Dataset content >>
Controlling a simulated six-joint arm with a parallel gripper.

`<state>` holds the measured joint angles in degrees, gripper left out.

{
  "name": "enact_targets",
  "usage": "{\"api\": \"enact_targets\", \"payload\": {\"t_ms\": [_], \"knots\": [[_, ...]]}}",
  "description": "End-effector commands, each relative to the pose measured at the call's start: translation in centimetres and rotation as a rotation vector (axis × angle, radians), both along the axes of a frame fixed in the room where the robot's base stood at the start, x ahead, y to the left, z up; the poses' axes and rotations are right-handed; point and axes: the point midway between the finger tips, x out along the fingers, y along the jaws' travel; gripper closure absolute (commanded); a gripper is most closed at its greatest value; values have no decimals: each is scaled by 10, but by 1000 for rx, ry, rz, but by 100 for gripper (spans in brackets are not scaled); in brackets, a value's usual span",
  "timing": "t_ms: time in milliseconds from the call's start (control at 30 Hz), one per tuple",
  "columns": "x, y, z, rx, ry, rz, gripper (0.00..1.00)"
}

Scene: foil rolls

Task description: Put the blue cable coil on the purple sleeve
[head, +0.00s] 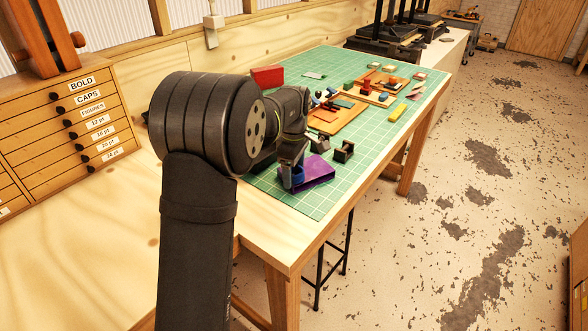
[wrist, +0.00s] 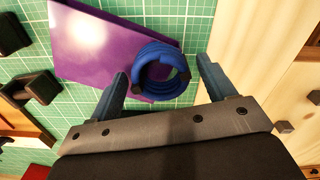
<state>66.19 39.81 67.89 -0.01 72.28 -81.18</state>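The blue cable coil (wrist: 156,50) is a thick ring with darker bands. In the wrist view it overlaps the edge of the flat, shiny purple sleeve (wrist: 95,45), partly over it and partly over the green mat. I cannot tell whether its full weight is on the sleeve. My gripper (wrist: 162,67) is open, with one finger on either side of the coil and a visible gap at the right finger. In the head view the purple sleeve (head: 320,171) lies near the mat's front edge, and my gripper (head: 291,178) hides most of the coil.
Black dispenser-like items (head: 344,151) stand just behind the sleeve. Wooden trays (head: 335,115) with small parts, a red box (head: 267,77) and a yellow item (head: 397,112) lie farther back on the green mat (head: 305,205). Bare table borders the mat in front.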

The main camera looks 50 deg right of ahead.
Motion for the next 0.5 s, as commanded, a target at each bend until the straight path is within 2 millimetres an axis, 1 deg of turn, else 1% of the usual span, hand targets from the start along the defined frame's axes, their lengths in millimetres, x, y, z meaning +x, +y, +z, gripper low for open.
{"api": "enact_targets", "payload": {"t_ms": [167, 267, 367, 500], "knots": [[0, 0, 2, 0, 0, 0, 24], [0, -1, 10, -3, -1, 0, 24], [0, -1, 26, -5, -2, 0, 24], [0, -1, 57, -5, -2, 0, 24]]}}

Written instruction >>
Wherever a line in the data above holds "ahead", copy that line.

Answer >>
  "description": "End-effector commands, each relative to the pose measured at the call's start: translation in centimetres and rotation as a rotation vector (axis × angle, radians), both along the axes of a frame fixed in the room where the robot's base stood at the start, x ahead, y to the left, z up; the poses' axes and rotations are right-handed; point and axes: the point midway between the finger tips, x out along the fingers, y along the jaws' travel; gripper closure absolute (commanded); a gripper is most closed at its greatest value; values have no decimals: each is scaled by 10, but by 1000 for rx, ry, rz, but by 100 for gripper (spans in brackets are not scaled); in brackets, a value's usual span",
The main camera looks 50 deg right of ahead.

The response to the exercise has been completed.